I imagine that many people feel about Michael Jackson’s death the way I felt about John Lennon’s murder on 8 December 1980: hard to reconcile feelings of surprise—shock is more like it—mixed with sadness and an immediate, very personal longing. I never met John Lennon, but on that day in 1980, I felt as though I had lost someone very close to me.

I don’t feel that way about poor Michael.

Strictly speaking, I should be more a child of Michael Jackson’s era than of John Lennon’s. The Beatles dissolved the band around the time I was born, while Michael truly came into his own—as an independent superstar, eclipsing both of his earlier incarnations—as I entered adolescence. There was a lot more of Michael Jackson on the radio than John Lennon, and certainly the radio-killing MTV was more attracted to Michael (and various other Jacksons) than to anything as old and dated as the British Invasion.

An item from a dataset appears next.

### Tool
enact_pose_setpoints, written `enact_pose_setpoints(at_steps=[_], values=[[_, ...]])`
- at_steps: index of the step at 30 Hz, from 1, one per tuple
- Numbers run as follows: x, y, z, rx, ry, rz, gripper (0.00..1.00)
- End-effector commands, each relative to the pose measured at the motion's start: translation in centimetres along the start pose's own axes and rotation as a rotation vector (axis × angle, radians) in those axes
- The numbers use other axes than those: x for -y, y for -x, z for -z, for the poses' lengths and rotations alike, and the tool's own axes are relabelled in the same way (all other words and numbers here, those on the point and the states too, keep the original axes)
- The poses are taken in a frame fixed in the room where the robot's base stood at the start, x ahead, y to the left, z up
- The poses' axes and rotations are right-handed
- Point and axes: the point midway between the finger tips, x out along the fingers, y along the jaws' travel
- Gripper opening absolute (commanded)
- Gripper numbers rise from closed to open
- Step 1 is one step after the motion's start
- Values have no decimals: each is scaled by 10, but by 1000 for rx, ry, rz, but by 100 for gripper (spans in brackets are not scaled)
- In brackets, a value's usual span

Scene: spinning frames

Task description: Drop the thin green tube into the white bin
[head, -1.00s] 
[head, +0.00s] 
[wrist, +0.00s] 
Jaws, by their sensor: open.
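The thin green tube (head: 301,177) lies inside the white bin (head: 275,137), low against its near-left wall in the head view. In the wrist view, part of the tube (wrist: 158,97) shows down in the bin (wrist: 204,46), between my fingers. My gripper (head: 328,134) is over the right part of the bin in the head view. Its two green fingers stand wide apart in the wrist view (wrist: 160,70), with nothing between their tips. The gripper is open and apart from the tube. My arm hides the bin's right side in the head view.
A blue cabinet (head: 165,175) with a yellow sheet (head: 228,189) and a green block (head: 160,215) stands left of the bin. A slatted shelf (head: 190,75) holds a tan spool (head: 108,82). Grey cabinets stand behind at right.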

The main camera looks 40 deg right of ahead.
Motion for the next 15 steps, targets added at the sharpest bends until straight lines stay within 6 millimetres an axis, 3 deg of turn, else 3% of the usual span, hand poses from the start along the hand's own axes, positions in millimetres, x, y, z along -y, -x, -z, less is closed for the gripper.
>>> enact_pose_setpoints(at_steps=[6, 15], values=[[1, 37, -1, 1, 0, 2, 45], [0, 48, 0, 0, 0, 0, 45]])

The sequined glove era just wasn’t me, though. As much as I admired Michael Jackson on various levels, from his stick-in-your-head songs to his dancing to the brilliant theatrics of his music videos and performances, I never found Jackson as compelling as Lennon, because I never found his off-stage persona at all meaningful. Where Jackson was a performer, Lennon was an artist. Jackson always seemed to find his highest level of expression literally moving in the spotlight—or trying to duck it, and the paparazzi too. Lennon spent much of his time in the spotlight, from his performances to his bed-in antics, trying to redirect those bright lights on to the world’s problems and our responsibility to try to solve them.

It is like the difference between Muhammad Ali and Michael Jordan. Jordan remains (to my mind) one of the world’s most incredible athletes; watching clips of classic Chicago Bulls games, Jordan’s maneuvers are still eye catching. However, Ali remains (to my mind) one of the world’s most incredible artists, an athlete who tried to use the bully pulpit provided by his star power to greater social and political ends. Any clip of Ali boxing is incomplete without his corresponding commentary from the beginning and the end of each match, where he was as likely to spout off about the war in Vietnam as about his own (self-granted) title as “The Greatest.” Like Michael Jordan, Michael Jackson never rose above his performances to offer us anything deeper or more meaningful.

Perhaps my definition of art, and of artists, is too narrow. I respect Keats’ construction—that a thing of beauty is a joy forever—as much as the next guy, and by that logic I should take Michael Jackson’s body of work and admire it for what it is. In a way, I do. Jackson’s legacy is assured, and his death is very sad. But it is all the more tragic because what is left behind is as much our collective memory of Jackson’s own sadness, the emptiness that was his circus show life, as our recollection of any single one of his songs.